→ Exercise description: Restate the complete material exactly.

══ Excerpted records ══

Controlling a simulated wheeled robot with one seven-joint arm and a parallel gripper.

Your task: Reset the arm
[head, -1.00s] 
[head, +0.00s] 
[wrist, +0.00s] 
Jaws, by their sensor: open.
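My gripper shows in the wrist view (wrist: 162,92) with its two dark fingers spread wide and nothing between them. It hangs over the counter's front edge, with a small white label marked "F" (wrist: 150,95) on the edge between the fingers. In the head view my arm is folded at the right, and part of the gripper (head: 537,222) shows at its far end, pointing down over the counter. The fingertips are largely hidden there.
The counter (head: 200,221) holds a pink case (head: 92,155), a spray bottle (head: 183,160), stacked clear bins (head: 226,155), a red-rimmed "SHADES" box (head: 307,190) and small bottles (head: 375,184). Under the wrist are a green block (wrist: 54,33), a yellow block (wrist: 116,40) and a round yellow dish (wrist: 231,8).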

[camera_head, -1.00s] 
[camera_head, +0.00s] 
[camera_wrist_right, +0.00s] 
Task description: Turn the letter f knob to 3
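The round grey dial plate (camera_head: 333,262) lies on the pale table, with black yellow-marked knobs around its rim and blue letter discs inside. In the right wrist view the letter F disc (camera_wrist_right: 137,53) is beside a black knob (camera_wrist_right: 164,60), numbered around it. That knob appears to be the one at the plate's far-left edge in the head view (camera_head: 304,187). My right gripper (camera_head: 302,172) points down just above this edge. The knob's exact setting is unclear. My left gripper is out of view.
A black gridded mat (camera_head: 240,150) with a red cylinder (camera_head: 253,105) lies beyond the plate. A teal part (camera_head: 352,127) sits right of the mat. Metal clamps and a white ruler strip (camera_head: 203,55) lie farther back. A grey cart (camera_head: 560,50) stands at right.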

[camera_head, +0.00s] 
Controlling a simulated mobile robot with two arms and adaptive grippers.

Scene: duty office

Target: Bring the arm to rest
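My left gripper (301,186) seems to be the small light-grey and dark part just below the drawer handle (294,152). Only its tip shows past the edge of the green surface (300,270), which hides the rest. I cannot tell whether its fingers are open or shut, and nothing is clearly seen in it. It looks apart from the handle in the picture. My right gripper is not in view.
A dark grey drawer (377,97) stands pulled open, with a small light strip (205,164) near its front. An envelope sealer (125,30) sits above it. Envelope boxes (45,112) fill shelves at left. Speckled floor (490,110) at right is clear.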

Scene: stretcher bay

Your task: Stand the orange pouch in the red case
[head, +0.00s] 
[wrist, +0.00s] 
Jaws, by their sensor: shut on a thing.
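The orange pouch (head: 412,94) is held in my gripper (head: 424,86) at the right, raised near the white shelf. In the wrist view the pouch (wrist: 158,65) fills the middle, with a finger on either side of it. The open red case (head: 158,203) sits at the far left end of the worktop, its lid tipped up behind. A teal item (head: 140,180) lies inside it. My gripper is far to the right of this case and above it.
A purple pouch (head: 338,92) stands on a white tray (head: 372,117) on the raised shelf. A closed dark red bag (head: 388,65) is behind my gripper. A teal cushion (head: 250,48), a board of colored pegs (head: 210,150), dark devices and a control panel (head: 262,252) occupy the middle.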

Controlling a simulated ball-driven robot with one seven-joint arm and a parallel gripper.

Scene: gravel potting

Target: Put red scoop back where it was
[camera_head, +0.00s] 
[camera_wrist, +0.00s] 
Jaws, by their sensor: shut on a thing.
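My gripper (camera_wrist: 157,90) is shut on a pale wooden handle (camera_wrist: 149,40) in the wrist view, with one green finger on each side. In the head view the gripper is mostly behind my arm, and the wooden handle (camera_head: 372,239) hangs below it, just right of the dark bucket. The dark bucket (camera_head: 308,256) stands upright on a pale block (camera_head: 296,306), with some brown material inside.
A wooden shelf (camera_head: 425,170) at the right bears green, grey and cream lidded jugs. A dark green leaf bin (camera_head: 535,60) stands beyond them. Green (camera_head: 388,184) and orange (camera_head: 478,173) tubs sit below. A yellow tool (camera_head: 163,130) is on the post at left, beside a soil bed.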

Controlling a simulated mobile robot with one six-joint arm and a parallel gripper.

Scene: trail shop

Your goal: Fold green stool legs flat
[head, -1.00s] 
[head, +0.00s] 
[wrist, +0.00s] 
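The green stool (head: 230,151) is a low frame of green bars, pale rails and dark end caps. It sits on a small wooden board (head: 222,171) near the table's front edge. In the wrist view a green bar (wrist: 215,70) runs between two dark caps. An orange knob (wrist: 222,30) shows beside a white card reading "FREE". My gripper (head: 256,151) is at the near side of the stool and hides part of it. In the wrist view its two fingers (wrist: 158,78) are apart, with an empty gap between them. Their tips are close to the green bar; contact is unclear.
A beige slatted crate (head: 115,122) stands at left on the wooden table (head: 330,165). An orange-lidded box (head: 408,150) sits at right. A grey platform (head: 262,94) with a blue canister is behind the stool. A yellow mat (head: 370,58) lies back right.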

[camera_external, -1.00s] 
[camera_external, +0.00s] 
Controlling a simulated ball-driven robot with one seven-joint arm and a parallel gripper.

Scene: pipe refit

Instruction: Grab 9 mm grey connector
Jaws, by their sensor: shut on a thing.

═══

→ Final answer:
Controlling a simulated wheeled robot with one seven-joint arm and a parallel gripper.

Your task: Reset the arm
[head, -1.00s] 
[head, +0.00s] 
[wrist, +0.00s] 
Jaws, by their sensor: open.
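My gripper shows in the wrist view (wrist: 162,92) with its two dark fingers spread wide and nothing between them. It hangs over the counter's front edge, with a small white label marked "F" (wrist: 150,95) on the edge between the fingers. In the head view my arm is folded at the right, and part of the gripper (head: 537,222) shows at its far end, pointing down over the counter. The fingertips are largely hidden there.
The counter (head: 200,221) holds a pink case (head: 92,155), a spray bottle (head: 183,160), stacked clear bins (head: 226,155), a red-rimmed "SHADES" box (head: 307,190) and small bottles (head: 375,184). Under the wrist are a green block (wrist: 54,33), a yellow block (wrist: 116,40) and a round yellow dish (wrist: 231,8).

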[camera_head, -1.00s] 
[camera_head, +0.00s] 
[camera_wrist_right, +0.00s] 
Task description: Turn the letter f knob to 3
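The round grey dial plate (camera_head: 333,262) lies on the pale table, with black yellow-marked knobs around its rim and blue letter discs inside. In the right wrist view the letter F disc (camera_wrist_right: 137,53) is beside a black knob (camera_wrist_right: 164,60), numbered around it. That knob appears to be the one at the plate's far-left edge in the head view (camera_head: 304,187). My right gripper (camera_head: 302,172) points down just above this edge. The knob's exact setting is unclear. My left gripper is out of view.
A black gridded mat (camera_head: 240,150) with a red cylinder (camera_head: 253,105) lies beyond the plate. A teal part (camera_head: 352,127) sits right of the mat. Metal clamps and a white ruler strip (camera_head: 203,55) lie farther back. A grey cart (camera_head: 560,50) stands at right.

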[camera_head, +0.00s] 
Controlling a simulated mobile robot with two arms and adaptive grippers.

Scene: duty office

Target: Bring the arm to rest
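My left gripper (301,186) seems to be the small light-grey and dark part just below the drawer handle (294,152). Only its tip shows past the edge of the green surface (300,270), which hides the rest. I cannot tell whether its fingers are open or shut, and nothing is clearly seen in it. It looks apart from the handle in the picture. My right gripper is not in view.
A dark grey drawer (377,97) stands pulled open, with a small light strip (205,164) near its front. An envelope sealer (125,30) sits above it. Envelope boxes (45,112) fill shelves at left. Speckled floor (490,110) at right is clear.

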Scene: stretcher bay

Your task: Stand the orange pouch in the red case
[head, +0.00s] 
[wrist, +0.00s] 
Jaws, by their sensor: shut on a thing.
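The orange pouch (head: 412,94) is held in my gripper (head: 424,86) at the right, raised near the white shelf. In the wrist view the pouch (wrist: 158,65) fills the middle, with a finger on either side of it. The open red case (head: 158,203) sits at the far left end of the worktop, its lid tipped up behind. A teal item (head: 140,180) lies inside it. My gripper is far to the right of this case and above it.
A purple pouch (head: 338,92) stands on a white tray (head: 372,117) on the raised shelf. A closed dark red bag (head: 388,65) is behind my gripper. A teal cushion (head: 250,48), a board of colored pegs (head: 210,150), dark devices and a control panel (head: 262,252) occupy the middle.

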Controlling a simulated ball-driven robot with one seven-joint arm and a parallel gripper.

Scene: gravel potting

Target: Put red scoop back where it was
[camera_head, +0.00s] 
[camera_wrist, +0.00s] 
Jaws, by their sensor: shut on a thing.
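My gripper (camera_wrist: 157,90) is shut on a pale wooden handle (camera_wrist: 149,40) in the wrist view, with one green finger on each side. In the head view the gripper is mostly behind my arm, and the wooden handle (camera_head: 372,239) hangs below it, just right of the dark bucket. The dark bucket (camera_head: 308,256) stands upright on a pale block (camera_head: 296,306), with some brown material inside.
A wooden shelf (camera_head: 425,170) at the right bears green, grey and cream lidded jugs. A dark green leaf bin (camera_head: 535,60) stands beyond them. Green (camera_head: 388,184) and orange (camera_head: 478,173) tubs sit below. A yellow tool (camera_head: 163,130) is on the post at left, beside a soil bed.

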Controlling a simulated mobile robot with one six-joint arm and a parallel gripper.

Scene: trail shop

Your goal: Fold green stool legs flat
[head, -1.00s] 
[head, +0.00s] 
[wrist, +0.00s] 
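The green stool (head: 230,151) is a low frame of green bars, pale rails and dark end caps. It sits on a small wooden board (head: 222,171) near the table's front edge. In the wrist view a green bar (wrist: 215,70) runs between two dark caps. An orange knob (wrist: 222,30) shows beside a white card reading "FREE". My gripper (head: 256,151) is at the near side of the stool and hides part of it. In the wrist view its two fingers (wrist: 158,78) are apart, with an empty gap between them. Their tips are close to the green bar; contact is unclear.
A beige slatted crate (head: 115,122) stands at left on the wooden table (head: 330,165). An orange-lidded box (head: 408,150) sits at right. A grey platform (head: 262,94) with a blue canister is behind the stool. A yellow mat (head: 370,58) lies back right.

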[camera_external, -1.00s] 
[camera_external, +0.00s] 
Controlling a simulated ball-driven robot with one seven-joint arm and a parallel gripper.

Scene: pipe refit

Instruction: Grab 9 mm grey connector
Jaws, by their sensor: shut on a thing.

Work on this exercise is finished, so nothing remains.